Il y a un dicton qui dit en gros ceci : « Il ne suffit pas d’être sur la bonne voie, il faut avancer pour ne pas se faire écraser. »
Il est donc temps de se lever et d’agir.
L’innovation est partout
Aujourd’hui, deux grandes forces stimulent l’innovation dans l’écosystème des paiements : les nouvelles technologies et les nouveaux acteurs.

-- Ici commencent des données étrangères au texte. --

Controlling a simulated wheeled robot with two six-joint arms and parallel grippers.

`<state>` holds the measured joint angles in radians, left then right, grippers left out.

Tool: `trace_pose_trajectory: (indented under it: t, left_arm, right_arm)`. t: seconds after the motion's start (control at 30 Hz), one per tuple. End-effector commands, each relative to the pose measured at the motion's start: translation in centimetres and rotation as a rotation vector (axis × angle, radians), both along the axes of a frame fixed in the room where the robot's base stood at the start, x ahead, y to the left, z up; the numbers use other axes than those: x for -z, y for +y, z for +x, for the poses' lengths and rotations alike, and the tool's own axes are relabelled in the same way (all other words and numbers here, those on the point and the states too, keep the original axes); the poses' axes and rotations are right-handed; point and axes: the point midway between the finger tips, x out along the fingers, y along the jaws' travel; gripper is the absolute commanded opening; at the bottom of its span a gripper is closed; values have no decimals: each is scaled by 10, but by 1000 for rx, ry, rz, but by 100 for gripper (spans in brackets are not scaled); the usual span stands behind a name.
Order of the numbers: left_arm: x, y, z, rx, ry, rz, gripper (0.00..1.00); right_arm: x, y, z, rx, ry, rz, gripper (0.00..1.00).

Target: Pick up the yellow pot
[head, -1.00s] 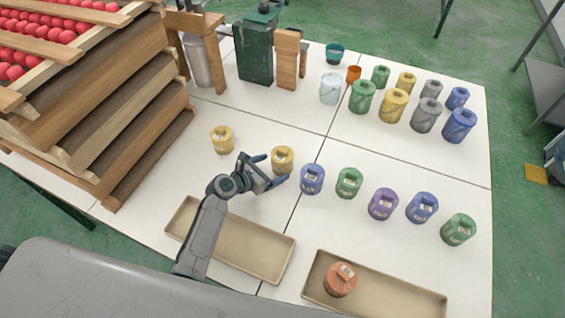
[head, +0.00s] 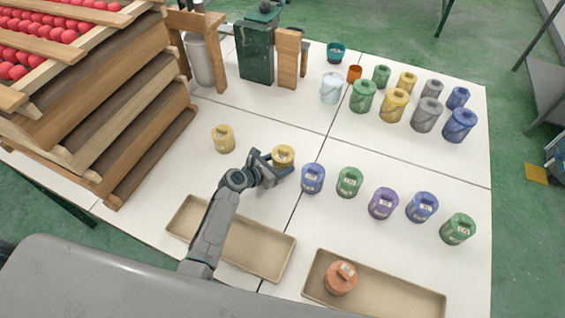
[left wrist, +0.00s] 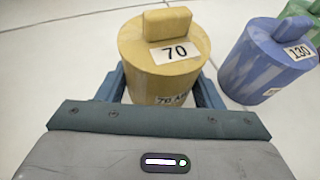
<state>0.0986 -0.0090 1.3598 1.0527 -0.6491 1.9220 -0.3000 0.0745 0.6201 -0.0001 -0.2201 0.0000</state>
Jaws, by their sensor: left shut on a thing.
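A yellow pot (head: 283,156) stands upright on the white table, in the row of small pots. In the left wrist view this yellow pot (left wrist: 160,60) has a block handle on top and a label reading 70. My left gripper (head: 272,168) is shut on this pot, with one blue finger on each side of it in the left wrist view (left wrist: 160,88). A second yellow pot (head: 223,138) stands to the left, apart from the gripper. My right gripper is not in view.
A blue pot (head: 312,179) marked 130 stands close on the right, then green (head: 349,182) and purple (head: 383,203) pots. An empty tray (head: 188,213) lies in front. Another tray (head: 400,302) holds an orange pot (head: 341,278). Wooden racks (head: 130,120) stand at left.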

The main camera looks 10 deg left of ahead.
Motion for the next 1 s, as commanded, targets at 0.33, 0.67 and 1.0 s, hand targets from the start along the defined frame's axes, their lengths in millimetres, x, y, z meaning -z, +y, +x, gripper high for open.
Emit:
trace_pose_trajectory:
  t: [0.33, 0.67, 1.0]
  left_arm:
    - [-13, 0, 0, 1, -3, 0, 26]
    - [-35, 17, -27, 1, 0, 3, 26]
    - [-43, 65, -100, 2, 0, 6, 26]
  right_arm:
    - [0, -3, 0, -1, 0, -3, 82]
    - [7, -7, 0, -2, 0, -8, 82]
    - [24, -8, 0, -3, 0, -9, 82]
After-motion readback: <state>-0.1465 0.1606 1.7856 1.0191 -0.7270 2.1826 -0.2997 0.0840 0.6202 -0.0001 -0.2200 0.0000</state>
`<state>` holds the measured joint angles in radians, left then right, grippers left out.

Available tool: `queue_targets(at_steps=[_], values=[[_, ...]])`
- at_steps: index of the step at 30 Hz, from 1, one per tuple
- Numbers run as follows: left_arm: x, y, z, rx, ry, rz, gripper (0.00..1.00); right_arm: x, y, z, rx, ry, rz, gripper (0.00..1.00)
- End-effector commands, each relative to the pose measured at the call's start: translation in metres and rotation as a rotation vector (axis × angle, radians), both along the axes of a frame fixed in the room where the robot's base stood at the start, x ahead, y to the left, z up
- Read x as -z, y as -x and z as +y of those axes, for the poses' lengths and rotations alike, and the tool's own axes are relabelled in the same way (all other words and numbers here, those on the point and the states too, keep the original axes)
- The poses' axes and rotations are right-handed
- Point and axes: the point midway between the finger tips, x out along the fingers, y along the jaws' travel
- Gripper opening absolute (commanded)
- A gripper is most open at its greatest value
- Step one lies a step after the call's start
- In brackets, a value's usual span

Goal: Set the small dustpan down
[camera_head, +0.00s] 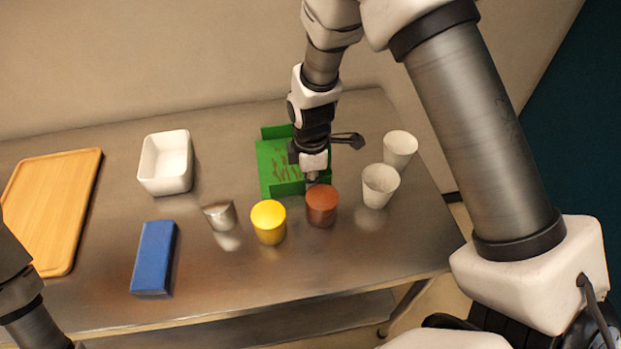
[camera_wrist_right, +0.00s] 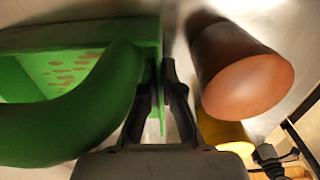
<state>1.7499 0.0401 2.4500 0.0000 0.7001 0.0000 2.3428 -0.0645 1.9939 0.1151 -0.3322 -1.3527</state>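The small green dustpan (camera_head: 268,182) lies at the back middle of the metal table, with brown bits in its pan. My right gripper (camera_head: 312,180) is over its right front part and hides some of it. In the right wrist view the dustpan (camera_wrist_right: 85,120) fills the left side, with its thick curved part close to the camera. My right gripper's two dark fingers (camera_wrist_right: 162,85) are close together, with a thin green wall of the dustpan between them. I cannot tell whether the dustpan rests fully on the table. My left gripper is out of view; only the left arm shows.
A brown cylinder (camera_head: 321,207) stands just in front of my right gripper, with a yellow cylinder (camera_head: 268,224) and metal cup (camera_head: 219,214) to its left. Two white cups (camera_head: 379,187) stand right. A white bowl (camera_head: 166,163), blue block (camera_head: 154,258) and wooden board (camera_head: 50,210) are left.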

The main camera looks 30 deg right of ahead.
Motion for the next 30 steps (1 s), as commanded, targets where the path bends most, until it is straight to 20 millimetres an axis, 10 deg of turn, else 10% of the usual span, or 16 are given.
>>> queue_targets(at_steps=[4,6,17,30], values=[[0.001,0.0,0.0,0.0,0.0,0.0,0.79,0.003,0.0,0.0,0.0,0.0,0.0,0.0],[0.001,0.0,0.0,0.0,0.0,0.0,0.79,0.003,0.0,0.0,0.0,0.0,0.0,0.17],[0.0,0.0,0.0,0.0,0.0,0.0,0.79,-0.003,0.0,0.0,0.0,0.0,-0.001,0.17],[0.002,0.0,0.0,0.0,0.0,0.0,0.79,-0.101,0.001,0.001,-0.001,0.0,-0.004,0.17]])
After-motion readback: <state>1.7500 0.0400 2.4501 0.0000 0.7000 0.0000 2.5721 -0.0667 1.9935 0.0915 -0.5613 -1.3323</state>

À la fin des années 1960, la carte Chargex était une grande nouveauté. Première carte de crédit au Canada, elle offrait une solution de rechange à l’argent comptant et aux chèques. De nos jours, la technologie permet de payer de manière instantanée en tapant une carte de crédit ou de débit – une méthode utilisée dans environ la moitié des transactions aux points de vente1. En outre, la plupart des Canadiennes et Canadiens possèdent un téléphone intelligent, et beaucoup de ces téléphones permettent le paiement numérique2. Nous avons vu ces paiements mobiles gagner en popularité récemment. Selon la dernière enquête sur les modes de paiement menée par la Banque du Canada, environ 5 % des opérations de paiement sont réalisées au moyen d’un téléphone intelligent. C’est un petit pourcentage, mais il augmente rapidement. Il a d’ailleurs presque doublé entre 2023 et 20243.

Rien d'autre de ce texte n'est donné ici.